A profit of billions is hiding in the Øresund

The newly-signed Øresund Agreement brings an important and long-awaited opportunity for a more flexible labor market in the capital area.

Asbjørn Overgaard, CEO of Copenhagen Capacity. Photo: Copenhagen Capacity

Recently, the old Øresund Agreement, which regulates taxes and pensions for people who work across the Danish-Swedish border, was revised. 

The revision is a clear improvement and holds the possibility that we can to a much greater degree create a unified labour market in the so-called Greater Copenhagen region, which spans the region of the capital and Zealand in Denmark and the region of Halland and Skåne on the Swedish side.
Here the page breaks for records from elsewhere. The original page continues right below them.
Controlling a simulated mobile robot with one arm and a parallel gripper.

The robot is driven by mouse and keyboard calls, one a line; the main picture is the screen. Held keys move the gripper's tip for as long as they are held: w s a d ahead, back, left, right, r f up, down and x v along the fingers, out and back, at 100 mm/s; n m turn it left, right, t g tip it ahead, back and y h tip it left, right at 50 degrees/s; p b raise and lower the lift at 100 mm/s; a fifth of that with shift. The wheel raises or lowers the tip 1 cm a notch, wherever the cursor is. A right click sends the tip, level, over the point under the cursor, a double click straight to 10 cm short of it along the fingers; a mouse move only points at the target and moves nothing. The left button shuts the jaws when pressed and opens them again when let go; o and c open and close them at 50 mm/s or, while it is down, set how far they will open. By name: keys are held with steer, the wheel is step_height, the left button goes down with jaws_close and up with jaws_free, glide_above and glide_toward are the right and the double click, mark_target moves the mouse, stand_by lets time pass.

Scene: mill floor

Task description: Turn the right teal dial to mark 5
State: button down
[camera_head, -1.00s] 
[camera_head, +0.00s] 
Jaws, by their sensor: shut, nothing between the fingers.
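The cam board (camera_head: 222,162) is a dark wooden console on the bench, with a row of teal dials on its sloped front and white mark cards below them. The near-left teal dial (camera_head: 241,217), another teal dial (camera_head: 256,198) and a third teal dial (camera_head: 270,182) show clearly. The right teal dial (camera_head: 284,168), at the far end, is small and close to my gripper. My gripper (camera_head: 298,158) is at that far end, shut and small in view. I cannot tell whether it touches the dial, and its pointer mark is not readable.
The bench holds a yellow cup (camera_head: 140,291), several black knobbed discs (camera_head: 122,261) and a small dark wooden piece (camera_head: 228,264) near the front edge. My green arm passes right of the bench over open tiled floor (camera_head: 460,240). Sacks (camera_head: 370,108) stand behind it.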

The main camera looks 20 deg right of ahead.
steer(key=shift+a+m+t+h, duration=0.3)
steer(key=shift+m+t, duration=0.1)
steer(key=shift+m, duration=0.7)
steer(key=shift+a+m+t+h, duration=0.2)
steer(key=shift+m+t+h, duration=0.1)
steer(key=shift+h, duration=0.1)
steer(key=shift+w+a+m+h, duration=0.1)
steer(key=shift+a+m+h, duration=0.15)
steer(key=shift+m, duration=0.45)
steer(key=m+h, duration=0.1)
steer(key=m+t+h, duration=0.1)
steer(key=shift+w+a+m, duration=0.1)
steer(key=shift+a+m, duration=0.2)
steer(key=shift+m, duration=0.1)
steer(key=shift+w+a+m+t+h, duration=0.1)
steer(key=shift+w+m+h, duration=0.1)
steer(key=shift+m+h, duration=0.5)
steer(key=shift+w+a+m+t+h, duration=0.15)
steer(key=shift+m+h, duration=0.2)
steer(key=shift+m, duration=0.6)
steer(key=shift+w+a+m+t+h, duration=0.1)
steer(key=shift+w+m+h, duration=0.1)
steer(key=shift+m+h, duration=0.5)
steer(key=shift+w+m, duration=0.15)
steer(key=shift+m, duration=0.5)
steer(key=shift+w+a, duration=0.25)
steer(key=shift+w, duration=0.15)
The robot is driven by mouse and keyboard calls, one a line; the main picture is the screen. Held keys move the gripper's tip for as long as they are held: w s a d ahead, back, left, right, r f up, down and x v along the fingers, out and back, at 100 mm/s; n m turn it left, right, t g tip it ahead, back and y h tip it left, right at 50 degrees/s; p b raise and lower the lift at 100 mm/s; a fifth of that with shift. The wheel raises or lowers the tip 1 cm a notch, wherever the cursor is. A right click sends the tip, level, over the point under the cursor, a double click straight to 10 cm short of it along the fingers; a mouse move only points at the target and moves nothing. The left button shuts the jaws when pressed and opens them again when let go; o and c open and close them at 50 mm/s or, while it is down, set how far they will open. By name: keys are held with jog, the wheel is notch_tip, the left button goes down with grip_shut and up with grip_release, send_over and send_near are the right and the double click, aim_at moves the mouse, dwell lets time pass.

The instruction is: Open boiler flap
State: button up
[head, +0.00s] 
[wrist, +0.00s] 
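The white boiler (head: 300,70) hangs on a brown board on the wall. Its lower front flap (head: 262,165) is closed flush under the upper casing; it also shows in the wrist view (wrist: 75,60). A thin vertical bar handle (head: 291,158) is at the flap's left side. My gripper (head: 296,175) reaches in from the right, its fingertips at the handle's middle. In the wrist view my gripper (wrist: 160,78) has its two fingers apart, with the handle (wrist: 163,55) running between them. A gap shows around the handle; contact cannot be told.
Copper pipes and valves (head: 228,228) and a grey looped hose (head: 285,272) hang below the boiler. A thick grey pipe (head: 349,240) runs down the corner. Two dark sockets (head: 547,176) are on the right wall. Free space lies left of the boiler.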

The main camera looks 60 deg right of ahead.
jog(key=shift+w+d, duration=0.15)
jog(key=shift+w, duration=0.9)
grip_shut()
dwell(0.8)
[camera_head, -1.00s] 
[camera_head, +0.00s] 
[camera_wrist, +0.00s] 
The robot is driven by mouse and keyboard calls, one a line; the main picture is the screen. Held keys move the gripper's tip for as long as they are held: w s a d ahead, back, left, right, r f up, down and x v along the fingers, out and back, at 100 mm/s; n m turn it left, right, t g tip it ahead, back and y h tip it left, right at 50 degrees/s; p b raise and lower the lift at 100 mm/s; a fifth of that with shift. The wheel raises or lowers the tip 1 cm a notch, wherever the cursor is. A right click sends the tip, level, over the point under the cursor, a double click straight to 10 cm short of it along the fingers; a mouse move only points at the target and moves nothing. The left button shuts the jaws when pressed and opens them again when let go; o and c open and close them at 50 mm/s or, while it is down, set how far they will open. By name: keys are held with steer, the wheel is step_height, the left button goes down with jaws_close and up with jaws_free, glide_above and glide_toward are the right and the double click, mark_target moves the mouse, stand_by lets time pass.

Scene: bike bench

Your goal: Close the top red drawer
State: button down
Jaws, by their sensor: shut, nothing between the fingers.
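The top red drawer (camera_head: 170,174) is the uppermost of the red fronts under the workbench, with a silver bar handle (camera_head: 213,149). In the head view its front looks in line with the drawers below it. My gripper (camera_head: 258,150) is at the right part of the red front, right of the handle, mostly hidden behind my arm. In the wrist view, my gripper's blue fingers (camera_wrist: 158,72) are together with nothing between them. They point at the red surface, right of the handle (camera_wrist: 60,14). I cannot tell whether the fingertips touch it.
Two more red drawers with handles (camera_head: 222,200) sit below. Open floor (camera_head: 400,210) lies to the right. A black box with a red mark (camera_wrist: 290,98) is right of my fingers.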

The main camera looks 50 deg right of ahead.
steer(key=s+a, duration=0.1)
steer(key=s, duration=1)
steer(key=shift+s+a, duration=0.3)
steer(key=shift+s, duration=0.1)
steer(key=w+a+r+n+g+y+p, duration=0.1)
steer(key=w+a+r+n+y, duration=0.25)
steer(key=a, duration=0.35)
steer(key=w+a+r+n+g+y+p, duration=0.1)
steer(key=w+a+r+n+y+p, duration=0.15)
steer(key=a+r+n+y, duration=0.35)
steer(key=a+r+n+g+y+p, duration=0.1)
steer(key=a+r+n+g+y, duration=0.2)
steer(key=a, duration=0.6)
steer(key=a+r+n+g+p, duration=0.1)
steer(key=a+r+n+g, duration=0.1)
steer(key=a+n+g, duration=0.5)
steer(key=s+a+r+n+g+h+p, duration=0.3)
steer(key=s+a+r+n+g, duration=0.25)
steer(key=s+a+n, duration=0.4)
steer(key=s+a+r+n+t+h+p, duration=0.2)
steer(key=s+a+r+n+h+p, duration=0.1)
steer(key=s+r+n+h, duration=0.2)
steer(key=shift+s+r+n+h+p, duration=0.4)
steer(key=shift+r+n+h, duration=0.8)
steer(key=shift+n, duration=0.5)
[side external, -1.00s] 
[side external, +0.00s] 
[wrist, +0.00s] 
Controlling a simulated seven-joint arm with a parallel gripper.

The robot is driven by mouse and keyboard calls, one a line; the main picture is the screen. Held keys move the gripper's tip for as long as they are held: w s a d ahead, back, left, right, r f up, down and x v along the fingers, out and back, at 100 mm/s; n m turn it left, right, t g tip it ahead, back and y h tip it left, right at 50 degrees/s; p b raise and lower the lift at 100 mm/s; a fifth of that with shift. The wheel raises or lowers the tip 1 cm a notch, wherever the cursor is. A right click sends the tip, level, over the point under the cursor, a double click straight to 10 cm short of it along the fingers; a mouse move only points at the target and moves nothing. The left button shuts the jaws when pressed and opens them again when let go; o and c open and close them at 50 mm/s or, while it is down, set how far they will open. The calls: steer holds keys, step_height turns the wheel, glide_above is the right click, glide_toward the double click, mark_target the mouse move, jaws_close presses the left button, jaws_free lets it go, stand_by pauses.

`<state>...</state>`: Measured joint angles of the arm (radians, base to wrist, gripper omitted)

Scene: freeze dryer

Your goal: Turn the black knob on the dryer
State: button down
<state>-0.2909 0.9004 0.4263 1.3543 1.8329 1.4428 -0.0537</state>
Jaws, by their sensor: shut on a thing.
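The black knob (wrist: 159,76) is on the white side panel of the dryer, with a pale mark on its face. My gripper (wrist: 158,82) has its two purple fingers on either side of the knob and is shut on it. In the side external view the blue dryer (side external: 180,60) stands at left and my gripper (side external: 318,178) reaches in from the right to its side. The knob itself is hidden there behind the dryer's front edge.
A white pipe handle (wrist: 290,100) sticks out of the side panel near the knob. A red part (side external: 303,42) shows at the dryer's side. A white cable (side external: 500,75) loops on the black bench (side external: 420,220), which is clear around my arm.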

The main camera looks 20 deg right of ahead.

New in the agreement is, among other things, better conditions for working from home and greater transparency for commuters, simply because they will now count working days over a 12-month period, compared to the previous three months.

These are decisive steps, which to a much greater extent match the flexible way we work today.

The previous agreement from 2003 made it difficult and unattractive to hire and take jobs across the border and has so far hampered the development of the Danish-Swedish labour market.

With the revised agreement, we are one step closer to unlocking the enormous potential in closer cooperation with our good neighbours on the other side of the strait.

As Copenhagen’s Lord Mayor Sophie Hæstorp Andersen recently pointed out, there is a clear discrepancy between the capital and southern Sweden when it comes to unemployment.

In Copenhagen we lack labour, and in southern Sweden they have many unemployed. This only emphasizes even more why we must work hard to make the labour market across the Øresund more flexible.

There are many more clever heads and skilled hands to draw upon. When the first Øresund Agreement was adopted in 2003, the number of commuters increased massively.

But the figure peaked at around 19,000 commuters when the financial crisis hit in 2008, and it has stagnated since – despite the fact that the discrepancy has not decreased.

An analysis from Greater Copenhagen indicates that we can save DKK 1.3 billion a year by revising the Øresund Agreement. We are simply too small a country and too small a regional group not to take advantage of the huge potential that lies in being able to share the labour market.

Today, it may be us who need to attract Swedish qualified employees – but one day we may find ourselves in the opposite situation.

As it is now, we have roles to fill. On the other side of the strait there are a lot of competent people who are ready to fill them. It should be straightforward.